■ Problem to solve: For the copy, please give all of the data again exactly and leave the pictures out.

■ Data segment:

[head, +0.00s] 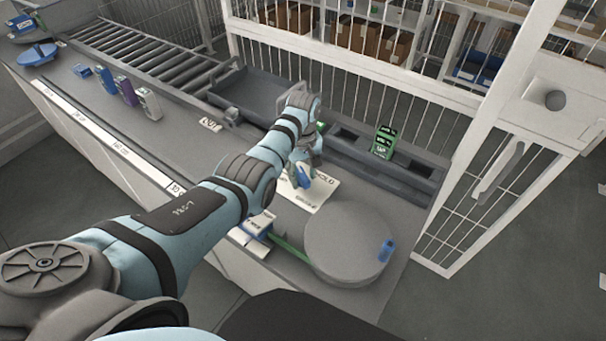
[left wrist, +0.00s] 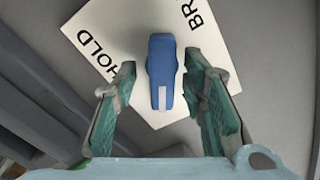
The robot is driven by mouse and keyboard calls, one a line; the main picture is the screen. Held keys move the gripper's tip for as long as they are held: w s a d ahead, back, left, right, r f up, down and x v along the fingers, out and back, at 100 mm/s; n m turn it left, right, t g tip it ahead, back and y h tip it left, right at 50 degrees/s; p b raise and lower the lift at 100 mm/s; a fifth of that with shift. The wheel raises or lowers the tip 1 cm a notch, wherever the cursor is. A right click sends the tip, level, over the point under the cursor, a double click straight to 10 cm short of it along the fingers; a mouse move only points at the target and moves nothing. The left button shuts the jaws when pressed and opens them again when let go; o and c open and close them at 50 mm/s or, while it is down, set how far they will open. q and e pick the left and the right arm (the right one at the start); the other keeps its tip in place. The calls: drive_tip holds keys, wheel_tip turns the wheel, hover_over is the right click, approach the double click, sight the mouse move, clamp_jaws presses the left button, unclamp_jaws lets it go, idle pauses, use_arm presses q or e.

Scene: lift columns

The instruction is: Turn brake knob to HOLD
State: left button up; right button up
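The blue knob (left wrist: 162,72) has a white stripe on it and sits on a white plate (left wrist: 150,112). In the left wrist view the plate reads HOLD at upper left and "BR", cut off, at upper right. The stripe points to the bottom of that picture, at neither word. My left gripper (left wrist: 160,68) is open, with one green finger on each side of the knob and a gap showing on both sides. In the head view the gripper (head: 306,158) is over the plate (head: 318,196), and the knob (head: 303,175) shows just below it. My right gripper is not in view.
A round grey turntable (head: 346,236) with a small blue item (head: 385,250) stands near the plate. A dark tray (head: 262,92) and green-black boxes (head: 383,142) are behind. Small boxes (head: 127,92) stand by the roller conveyor (head: 150,52). A white mesh fence (head: 350,85) bounds the back.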

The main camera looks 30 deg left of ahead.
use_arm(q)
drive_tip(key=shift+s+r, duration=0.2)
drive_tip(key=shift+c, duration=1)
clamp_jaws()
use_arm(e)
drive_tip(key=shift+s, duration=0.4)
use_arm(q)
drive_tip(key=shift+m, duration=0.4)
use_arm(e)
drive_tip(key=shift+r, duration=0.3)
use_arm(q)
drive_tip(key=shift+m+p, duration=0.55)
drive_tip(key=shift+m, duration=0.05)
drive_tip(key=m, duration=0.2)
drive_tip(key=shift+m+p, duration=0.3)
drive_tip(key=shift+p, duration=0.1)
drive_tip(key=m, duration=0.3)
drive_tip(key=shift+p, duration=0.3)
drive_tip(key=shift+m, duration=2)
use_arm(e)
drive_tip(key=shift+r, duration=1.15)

■ Expected answer:
[head, +0.00s] 
[left wrist, +0.00s] 
The robot is driven by mouse and keyboard calls, one a line; the main picture is the screen. Held keys move the gripper's tip for as long as they are held: w s a d ahead, back, left, right, r f up, down and x v along the fingers, out and back, at 100 mm/s; n m turn it left, right, t g tip it ahead, back and y h tip it left, right at 50 degrees/s; p b raise and lower the lift at 100 mm/s; a fifth of that with shift. The wheel raises or lowers the tip 1 cm a notch, wherever the cursor is. A right click sends the tip, level, over the point under the cursor, a double click straight to 10 cm short of it along the fingers; a mouse move only points at the target and moves nothing. The left button shuts the jaws when pressed and opens them again when let go; o and c open and close them at 50 mm/s or, while it is down, set how far they will open. q and e pick the left and the right arm (the right one at the start); the other keeps its tip in place. The calls: drive_tip holds keys, wheel_tip turns the wheel, hover_over is the right click, approach the double click, sight the mouse move, clamp_jaws presses the left button, unclamp_jaws lets it go, idle pauses, use_arm presses q or e.

Scene: lift columns

The instruction is: Turn brake knob to HOLD
State: left button up; right button up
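The blue knob (left wrist: 162,72) has a white stripe on it and sits on a white plate (left wrist: 150,112). In the left wrist view the plate reads HOLD at upper left and "BR", cut off, at upper right. The stripe points to the bottom of that picture, at neither word. My left gripper (left wrist: 160,68) is open, with one green finger on each side of the knob and a gap showing on both sides. In the head view the gripper (head: 306,158) is over the plate (head: 318,196), and the knob (head: 303,175) shows just below it. My right gripper is not in view.
A round grey turntable (head: 346,236) with a small blue item (head: 385,250) stands near the plate. A dark tray (head: 262,92) and green-black boxes (head: 383,142) are behind. Small boxes (head: 127,92) stand by the roller conveyor (head: 150,52). A white mesh fence (head: 350,85) bounds the back.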

The main camera looks 30 deg left of ahead.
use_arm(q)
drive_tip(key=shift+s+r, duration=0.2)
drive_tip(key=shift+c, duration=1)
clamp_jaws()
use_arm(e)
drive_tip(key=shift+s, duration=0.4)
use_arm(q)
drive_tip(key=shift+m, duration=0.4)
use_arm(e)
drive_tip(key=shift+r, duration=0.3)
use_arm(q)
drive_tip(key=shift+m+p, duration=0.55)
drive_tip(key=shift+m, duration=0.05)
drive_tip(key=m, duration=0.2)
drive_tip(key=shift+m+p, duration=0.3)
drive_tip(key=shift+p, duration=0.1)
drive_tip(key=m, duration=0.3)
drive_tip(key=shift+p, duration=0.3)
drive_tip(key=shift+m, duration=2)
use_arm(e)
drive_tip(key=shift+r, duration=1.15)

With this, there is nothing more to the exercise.